While covering the presidential horse race, CNN and other mainstream news outlets keeps showing “delegate counts” without explaining their significance, as if there’s no real distinction between “superdelegates” and the apparently not-so-super ones.
But there is a distinction, an important one. Regular delegates, or “pledged” delegates, correspond to actual votes. Superdelegate votes reflect the arbitrary whims and fancies of powerful individuals.
If you’re just a run-of-the-mill, garden variety delegate, you vote in accordance with the citizens of the state or region you were elected to represent. But SUPER-delegates don’t need to get bogged down in all that “representative democracy” crap–they can vote for whomever you want, for whatever reason.
The concern is that some super-delegates are corrupt (a far-fetched conspiracy theory, I know), and will vote solely on the basis of which candidate offers the juicier bribe.
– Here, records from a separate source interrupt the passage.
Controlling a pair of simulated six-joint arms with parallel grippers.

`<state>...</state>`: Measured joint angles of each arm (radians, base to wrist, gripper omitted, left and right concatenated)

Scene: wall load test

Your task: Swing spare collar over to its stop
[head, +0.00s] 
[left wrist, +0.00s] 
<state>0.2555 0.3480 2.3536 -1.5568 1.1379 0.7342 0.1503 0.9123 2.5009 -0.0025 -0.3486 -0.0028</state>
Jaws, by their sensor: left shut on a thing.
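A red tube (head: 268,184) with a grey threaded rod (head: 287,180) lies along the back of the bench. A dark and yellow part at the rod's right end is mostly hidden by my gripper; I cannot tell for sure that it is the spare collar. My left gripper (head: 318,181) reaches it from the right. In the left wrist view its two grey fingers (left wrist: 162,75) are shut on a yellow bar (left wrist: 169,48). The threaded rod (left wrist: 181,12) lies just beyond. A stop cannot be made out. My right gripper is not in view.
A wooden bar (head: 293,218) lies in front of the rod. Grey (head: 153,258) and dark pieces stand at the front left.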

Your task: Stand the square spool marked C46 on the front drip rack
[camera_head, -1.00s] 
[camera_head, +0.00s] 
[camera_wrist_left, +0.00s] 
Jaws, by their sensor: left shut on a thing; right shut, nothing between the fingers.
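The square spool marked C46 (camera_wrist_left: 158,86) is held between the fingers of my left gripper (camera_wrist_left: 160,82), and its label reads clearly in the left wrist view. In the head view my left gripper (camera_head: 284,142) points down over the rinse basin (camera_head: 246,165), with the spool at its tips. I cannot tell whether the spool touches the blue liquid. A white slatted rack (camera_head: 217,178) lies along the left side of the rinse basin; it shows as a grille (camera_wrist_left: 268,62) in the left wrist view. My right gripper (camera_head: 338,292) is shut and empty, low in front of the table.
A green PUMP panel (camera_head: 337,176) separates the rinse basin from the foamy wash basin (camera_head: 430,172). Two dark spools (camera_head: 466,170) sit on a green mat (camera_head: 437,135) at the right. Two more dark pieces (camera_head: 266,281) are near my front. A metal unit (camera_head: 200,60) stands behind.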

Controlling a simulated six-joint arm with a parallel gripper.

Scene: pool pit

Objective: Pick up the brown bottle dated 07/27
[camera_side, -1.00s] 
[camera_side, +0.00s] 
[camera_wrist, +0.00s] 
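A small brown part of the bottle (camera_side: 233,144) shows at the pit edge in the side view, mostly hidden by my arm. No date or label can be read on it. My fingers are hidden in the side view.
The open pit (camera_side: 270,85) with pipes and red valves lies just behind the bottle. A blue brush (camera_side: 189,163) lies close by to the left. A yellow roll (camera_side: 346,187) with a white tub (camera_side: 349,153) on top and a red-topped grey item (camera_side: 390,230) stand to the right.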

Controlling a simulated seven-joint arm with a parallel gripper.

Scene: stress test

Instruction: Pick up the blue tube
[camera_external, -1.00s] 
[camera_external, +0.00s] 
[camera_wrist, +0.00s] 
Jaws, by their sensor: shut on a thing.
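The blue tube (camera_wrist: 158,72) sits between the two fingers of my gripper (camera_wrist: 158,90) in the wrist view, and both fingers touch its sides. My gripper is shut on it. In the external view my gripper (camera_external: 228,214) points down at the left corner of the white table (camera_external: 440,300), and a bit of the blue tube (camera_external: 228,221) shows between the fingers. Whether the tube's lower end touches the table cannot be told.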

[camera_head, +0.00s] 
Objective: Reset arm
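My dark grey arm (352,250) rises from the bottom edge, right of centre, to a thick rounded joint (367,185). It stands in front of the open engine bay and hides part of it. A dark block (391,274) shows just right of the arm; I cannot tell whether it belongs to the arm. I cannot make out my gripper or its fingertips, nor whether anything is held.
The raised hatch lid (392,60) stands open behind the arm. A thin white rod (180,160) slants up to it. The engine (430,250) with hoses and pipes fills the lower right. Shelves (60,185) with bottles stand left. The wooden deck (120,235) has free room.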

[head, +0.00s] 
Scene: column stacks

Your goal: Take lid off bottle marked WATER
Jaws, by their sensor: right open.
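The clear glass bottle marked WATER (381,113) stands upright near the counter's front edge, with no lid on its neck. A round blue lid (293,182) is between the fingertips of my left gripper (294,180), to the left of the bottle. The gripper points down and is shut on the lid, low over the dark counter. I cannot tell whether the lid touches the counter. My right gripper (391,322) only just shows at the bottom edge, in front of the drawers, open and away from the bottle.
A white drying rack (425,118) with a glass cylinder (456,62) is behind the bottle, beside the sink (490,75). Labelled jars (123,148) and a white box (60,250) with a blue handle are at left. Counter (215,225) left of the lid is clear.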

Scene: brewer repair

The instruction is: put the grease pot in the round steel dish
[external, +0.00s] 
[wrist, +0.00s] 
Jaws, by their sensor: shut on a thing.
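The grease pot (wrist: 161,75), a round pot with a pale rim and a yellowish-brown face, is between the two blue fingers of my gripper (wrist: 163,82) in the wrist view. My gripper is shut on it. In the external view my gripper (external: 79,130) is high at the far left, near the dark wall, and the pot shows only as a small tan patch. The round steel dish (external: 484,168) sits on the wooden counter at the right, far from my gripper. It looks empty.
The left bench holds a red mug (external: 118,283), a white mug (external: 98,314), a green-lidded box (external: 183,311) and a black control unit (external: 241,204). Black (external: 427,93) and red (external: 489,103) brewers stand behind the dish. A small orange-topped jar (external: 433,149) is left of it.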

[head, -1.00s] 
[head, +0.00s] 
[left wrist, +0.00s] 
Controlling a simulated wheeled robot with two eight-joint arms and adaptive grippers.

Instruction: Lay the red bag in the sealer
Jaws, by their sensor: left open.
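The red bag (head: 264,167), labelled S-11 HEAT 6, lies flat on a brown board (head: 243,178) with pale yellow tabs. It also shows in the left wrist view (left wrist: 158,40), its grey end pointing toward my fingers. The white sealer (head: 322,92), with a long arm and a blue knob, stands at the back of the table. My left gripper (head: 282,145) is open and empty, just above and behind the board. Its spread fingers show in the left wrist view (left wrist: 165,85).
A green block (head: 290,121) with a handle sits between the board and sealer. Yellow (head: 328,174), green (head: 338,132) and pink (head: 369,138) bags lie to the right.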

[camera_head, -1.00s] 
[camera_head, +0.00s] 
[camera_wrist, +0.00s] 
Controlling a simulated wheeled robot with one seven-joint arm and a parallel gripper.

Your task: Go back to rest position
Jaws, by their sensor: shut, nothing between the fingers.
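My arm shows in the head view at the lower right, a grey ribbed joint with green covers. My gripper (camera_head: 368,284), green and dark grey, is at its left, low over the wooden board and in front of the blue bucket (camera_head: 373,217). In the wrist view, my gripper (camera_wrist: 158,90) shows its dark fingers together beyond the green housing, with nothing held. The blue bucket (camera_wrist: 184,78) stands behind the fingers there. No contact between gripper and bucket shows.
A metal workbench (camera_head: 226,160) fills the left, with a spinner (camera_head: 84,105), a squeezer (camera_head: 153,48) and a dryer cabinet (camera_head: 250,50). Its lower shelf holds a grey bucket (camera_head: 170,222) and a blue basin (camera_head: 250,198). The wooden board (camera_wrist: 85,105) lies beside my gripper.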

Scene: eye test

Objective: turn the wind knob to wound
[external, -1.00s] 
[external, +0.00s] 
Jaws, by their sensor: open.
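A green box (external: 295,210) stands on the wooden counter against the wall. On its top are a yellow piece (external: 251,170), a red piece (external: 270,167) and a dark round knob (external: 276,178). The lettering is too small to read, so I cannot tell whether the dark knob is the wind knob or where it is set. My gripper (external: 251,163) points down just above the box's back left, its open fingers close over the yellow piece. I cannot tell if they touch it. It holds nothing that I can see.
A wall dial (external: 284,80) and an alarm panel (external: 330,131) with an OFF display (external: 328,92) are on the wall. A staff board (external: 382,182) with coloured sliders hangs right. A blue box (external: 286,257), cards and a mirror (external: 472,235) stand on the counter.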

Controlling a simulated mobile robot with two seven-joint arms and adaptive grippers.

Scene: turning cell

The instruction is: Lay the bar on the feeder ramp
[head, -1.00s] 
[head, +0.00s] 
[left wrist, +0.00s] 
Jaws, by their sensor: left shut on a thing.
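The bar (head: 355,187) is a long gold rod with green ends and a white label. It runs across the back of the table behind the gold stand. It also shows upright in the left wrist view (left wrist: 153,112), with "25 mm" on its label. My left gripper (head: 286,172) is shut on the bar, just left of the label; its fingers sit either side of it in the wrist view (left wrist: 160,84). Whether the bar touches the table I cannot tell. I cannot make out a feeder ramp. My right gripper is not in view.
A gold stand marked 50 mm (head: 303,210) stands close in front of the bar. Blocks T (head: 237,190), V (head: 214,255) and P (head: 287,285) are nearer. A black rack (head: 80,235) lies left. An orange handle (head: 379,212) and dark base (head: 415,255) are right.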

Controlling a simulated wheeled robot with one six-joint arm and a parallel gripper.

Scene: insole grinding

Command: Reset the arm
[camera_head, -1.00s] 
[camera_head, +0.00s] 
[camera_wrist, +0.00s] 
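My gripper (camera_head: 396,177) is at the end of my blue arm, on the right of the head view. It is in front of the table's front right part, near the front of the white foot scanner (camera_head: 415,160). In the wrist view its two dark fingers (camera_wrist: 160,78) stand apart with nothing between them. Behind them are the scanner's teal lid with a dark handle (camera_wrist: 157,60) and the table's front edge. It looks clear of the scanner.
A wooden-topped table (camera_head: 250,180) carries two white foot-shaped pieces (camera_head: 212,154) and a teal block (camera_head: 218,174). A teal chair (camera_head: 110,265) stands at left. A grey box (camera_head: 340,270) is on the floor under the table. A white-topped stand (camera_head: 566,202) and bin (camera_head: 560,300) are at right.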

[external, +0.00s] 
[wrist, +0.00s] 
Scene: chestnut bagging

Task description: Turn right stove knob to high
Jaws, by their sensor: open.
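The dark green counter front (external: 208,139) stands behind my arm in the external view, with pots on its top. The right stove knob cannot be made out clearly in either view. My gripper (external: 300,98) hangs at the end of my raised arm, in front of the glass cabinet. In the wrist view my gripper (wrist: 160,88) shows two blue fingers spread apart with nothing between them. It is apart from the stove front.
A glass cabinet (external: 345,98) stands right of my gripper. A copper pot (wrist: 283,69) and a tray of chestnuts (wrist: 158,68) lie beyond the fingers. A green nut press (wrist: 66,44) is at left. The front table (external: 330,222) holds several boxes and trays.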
And why superdelegates do get to have more say than everyone else? Anderson Cooper recently asked that very question to Jason Rae–a 21-year-old college student from Wisconsin who’s been a superdelegate since he was seventeen. According to Rae:
A country with less genuine politicians might worry about candidates bullshitting their asses off, tailoring these all important face-to-face interactions specifically to the superdelegate whose support they were enlisting.
With due respect to creeps like Jason Rae, I’m perfectly capable of deciding all by myself, thank you very much. I’m not so far out-of-the-loop that I need his assistance in selecting a President.
The mainstream media will continue to gloss over this issue, but eventually the anti-democratic rationale behind the Democratic Party’s superdelegate system will become clear.
In order to achieve a legitimate victory, Mrs. Clinton needs to make up the ground she lost during her twelve-state losing streak. Virtual ties and nail-biter victories, such as those she celebrated in Texas and Ohio, won’t cut it. Hillary needs to win big, and she can’t.
If more American citizens vote against her than for her, will Clinton try to finagle a shady victory via super-delegate votes? Will she accept the nomination, even if the only way she can get it is by convincing the Jason Raes of the world to vote against the people they represent?
Maybe she’s counting on voters being too ignorant or apathetic to complain–as we were in 2000 when George W. Bush won the presidency despite receiving hundreds of thousands fewer votes than his opponent. A repeat of such a scenario will likely alienate many would-be constituents, deflecting them to McCain or to some third-party candidate.
Still, many Democratic super-delegates have already pledged to vote against the will of their constituents. We need to make it clear that this is unacceptable, even if Bill Clinton watches Super Bowls with them or Chelsea Clinton buys them lunch.
The only moral course of action for the Democratic Party to nominate whichever candidate wins the popular vote. If Hillary Clinton is unable to surpass Obama, she should concede the nomination and reimburse the super-delegates whose endorsements she purchased.